§ Stated problem:
Set down the full listing exactly as given. Any pictures are to be left out.

----- Given information -----

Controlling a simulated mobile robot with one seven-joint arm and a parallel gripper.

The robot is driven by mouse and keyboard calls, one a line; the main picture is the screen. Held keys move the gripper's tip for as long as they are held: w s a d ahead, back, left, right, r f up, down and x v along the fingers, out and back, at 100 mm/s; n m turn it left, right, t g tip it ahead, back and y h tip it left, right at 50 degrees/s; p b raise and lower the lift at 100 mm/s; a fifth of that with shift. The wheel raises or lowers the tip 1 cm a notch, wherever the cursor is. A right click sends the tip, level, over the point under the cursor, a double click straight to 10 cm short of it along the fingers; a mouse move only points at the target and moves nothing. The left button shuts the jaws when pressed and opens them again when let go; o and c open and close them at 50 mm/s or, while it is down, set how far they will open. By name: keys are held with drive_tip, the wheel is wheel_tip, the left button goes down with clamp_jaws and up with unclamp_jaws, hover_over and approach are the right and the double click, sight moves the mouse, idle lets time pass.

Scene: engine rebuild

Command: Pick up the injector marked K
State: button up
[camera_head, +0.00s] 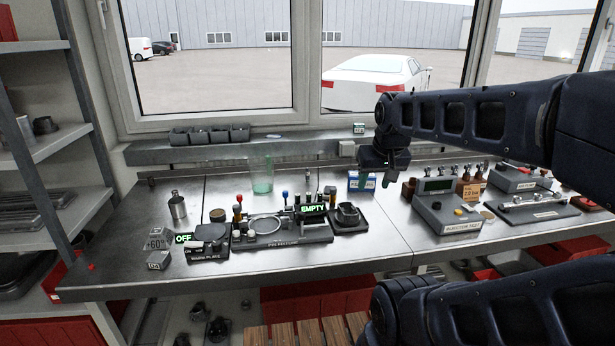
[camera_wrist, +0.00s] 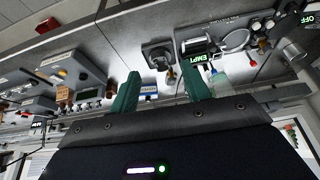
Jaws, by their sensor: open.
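My gripper (camera_head: 377,183) is open and empty above the back of the bench, in front of the small blue-and-white box (camera_head: 362,186). Its two green fingers (camera_wrist: 160,90) stand wide apart in the wrist view, with the bench behind them. Several small upright parts that look like injectors (camera_head: 475,172) stand behind the injector tester (camera_head: 447,212) on the right, apart from my gripper. A row of similar small parts shows in the wrist view (camera_wrist: 90,105). The letter K cannot be read on any of them, so I cannot tell which is the marked one.
The steel bench (camera_head: 350,254) has clear room at its front middle. A fixture with an EMPTY display (camera_head: 312,209), a clear green-tinted cup (camera_head: 261,175) and a metal bottle (camera_head: 177,206) stand left of my gripper. A tray-like device (camera_head: 535,211) lies at right.

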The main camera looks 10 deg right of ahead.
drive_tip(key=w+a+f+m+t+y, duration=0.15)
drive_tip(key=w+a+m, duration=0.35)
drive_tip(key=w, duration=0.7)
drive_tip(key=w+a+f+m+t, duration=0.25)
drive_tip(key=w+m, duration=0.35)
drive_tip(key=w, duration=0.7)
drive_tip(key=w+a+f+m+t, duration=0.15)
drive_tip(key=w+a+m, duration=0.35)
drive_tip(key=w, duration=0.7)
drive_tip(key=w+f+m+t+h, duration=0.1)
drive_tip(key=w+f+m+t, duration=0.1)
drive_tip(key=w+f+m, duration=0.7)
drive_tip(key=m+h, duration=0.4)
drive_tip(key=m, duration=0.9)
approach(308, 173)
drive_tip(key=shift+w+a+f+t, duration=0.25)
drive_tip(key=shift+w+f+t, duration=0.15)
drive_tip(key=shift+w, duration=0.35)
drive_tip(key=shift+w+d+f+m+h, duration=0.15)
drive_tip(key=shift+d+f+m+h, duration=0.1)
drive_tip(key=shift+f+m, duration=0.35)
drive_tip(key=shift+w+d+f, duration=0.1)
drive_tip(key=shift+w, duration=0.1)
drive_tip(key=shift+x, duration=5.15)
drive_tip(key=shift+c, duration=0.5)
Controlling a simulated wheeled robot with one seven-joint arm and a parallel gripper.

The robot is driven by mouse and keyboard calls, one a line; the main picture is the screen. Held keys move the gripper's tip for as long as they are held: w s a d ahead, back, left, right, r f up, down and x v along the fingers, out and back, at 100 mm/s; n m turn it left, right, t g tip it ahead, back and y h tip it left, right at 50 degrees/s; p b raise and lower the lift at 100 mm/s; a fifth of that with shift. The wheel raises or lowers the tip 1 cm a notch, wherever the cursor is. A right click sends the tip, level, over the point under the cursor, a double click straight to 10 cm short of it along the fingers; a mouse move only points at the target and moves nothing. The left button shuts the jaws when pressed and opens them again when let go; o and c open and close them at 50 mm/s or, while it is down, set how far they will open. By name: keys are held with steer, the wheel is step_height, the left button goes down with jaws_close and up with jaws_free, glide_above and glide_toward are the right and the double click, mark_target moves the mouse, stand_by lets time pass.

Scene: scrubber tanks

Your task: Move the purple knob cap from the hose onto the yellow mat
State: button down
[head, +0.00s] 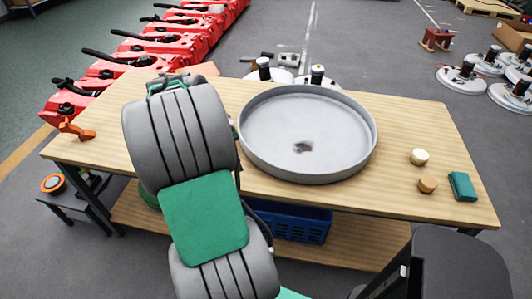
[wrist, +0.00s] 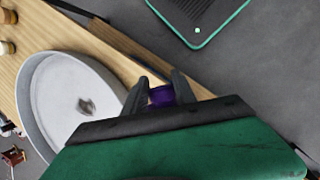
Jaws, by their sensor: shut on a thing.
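The purple knob cap (wrist: 161,96) is between the two dark fingers of my gripper (wrist: 160,90) in the wrist view. The fingers are shut on it, one on each side, and hide part of it. The cap is seen beside the rim of the grey pan, near the table's edge; its height cannot be told. In the head view my own arm covers the left part of the table and hides the gripper and the cap. I cannot make out a hose or a yellow mat in either view.
A wide round grey pan (head: 300,165) stands on the wooden table (head: 400,105). A cream knob (head: 419,157), a tan knob (head: 427,184) and a teal block (head: 462,187) are at its right. An orange object (head: 76,130) is at the left end. A blue crate (head: 300,224) sits below.

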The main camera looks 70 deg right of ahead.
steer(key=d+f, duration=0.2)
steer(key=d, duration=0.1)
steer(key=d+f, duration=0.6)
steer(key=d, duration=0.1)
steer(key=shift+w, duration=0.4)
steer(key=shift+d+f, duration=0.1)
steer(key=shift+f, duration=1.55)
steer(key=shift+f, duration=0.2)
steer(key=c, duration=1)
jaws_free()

-----

§ Completed task:
Controlling a simulated mobile robot with one seven-joint arm and a parallel gripper.

The robot is driven by mouse and keyboard calls, one a line; the main picture is the screen. Held keys move the gripper's tip for as long as they are held: w s a d ahead, back, left, right, r f up, down and x v along the fingers, out and back, at 100 mm/s; n m turn it left, right, t g tip it ahead, back and y h tip it left, right at 50 degrees/s; p b raise and lower the lift at 100 mm/s; a fifth of that with shift. The wheel raises or lowers the tip 1 cm a notch, wherever the cursor is. A right click sends the tip, level, over the point under the cursor, a double click straight to 10 cm short of it along the fingers; a mouse move only points at the target and moves nothing. The left button shuts the jaws when pressed and opens them again when let go; o and c open and close them at 50 mm/s or, while it is down, set how far they will open. By name: keys are held with drive_tip, the wheel is wheel_tip, the left button goes down with clamp_jaws and up with unclamp_jaws, hover_over and approach are the right and the double click, sight moves the mouse, idle lets time pass.

Scene: engine rebuild

Command: Pick up the injector marked K
State: button up
[camera_head, +0.00s] 
[camera_wrist, +0.00s] 
Jaws, by their sensor: open.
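My gripper (camera_head: 377,183) is open and empty above the back of the bench, in front of the small blue-and-white box (camera_head: 362,186). Its two green fingers (camera_wrist: 160,90) stand wide apart in the wrist view, with the bench behind them. Several small upright parts that look like injectors (camera_head: 475,172) stand behind the injector tester (camera_head: 447,212) on the right, apart from my gripper. A row of similar small parts shows in the wrist view (camera_wrist: 90,105). The letter K cannot be read on any of them, so I cannot tell which is the marked one.
The steel bench (camera_head: 350,254) has clear room at its front middle. A fixture with an EMPTY display (camera_head: 312,209), a clear green-tinted cup (camera_head: 261,175) and a metal bottle (camera_head: 177,206) stand left of my gripper. A tray-like device (camera_head: 535,211) lies at right.

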The main camera looks 10 deg right of ahead.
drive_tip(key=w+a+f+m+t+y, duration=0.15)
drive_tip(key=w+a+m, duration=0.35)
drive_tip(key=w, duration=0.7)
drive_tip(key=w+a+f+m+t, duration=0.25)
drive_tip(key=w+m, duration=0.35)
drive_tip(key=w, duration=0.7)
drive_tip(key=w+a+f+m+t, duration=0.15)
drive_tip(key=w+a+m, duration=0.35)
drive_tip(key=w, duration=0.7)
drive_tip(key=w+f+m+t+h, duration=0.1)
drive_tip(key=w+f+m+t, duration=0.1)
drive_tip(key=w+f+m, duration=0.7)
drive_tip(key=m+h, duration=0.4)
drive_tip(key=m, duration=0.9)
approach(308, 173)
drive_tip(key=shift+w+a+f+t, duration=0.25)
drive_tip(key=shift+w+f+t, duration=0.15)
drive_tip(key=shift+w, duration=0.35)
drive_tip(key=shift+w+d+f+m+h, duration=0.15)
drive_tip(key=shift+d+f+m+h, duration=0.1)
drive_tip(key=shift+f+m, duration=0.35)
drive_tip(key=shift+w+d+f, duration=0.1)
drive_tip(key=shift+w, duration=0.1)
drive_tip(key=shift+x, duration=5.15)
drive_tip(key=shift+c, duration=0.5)
Controlling a simulated wheeled robot with one seven-joint arm and a parallel gripper.

The robot is driven by mouse and keyboard calls, one a line; the main picture is the screen. Held keys move the gripper's tip for as long as they are held: w s a d ahead, back, left, right, r f up, down and x v along the fingers, out and back, at 100 mm/s; n m turn it left, right, t g tip it ahead, back and y h tip it left, right at 50 degrees/s; p b raise and lower the lift at 100 mm/s; a fifth of that with shift. The wheel raises or lowers the tip 1 cm a notch, wherever the cursor is. A right click sends the tip, level, over the point under the cursor, a double click straight to 10 cm short of it along the fingers; a mouse move only points at the target and moves nothing. The left button shuts the jaws when pressed and opens them again when let go; o and c open and close them at 50 mm/s or, while it is down, set how far they will open. By name: keys are held with steer, the wheel is step_height, the left button goes down with jaws_close and up with jaws_free, glide_above and glide_toward are the right and the double click, mark_target moves the mouse, stand_by lets time pass.

Scene: scrubber tanks

Your task: Move the purple knob cap from the hose onto the yellow mat
State: button down
[head, +0.00s] 
[wrist, +0.00s] 
Jaws, by their sensor: shut on a thing.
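The purple knob cap (wrist: 161,96) is between the two dark fingers of my gripper (wrist: 160,90) in the wrist view. The fingers are shut on it, one on each side, and hide part of it. The cap is seen beside the rim of the grey pan, near the table's edge; its height cannot be told. In the head view my own arm covers the left part of the table and hides the gripper and the cap. I cannot make out a hose or a yellow mat in either view.
A wide round grey pan (head: 300,165) stands on the wooden table (head: 400,105). A cream knob (head: 419,157), a tan knob (head: 427,184) and a teal block (head: 462,187) are at its right. An orange object (head: 76,130) is at the left end. A blue crate (head: 300,224) sits below.

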The main camera looks 70 deg right of ahead.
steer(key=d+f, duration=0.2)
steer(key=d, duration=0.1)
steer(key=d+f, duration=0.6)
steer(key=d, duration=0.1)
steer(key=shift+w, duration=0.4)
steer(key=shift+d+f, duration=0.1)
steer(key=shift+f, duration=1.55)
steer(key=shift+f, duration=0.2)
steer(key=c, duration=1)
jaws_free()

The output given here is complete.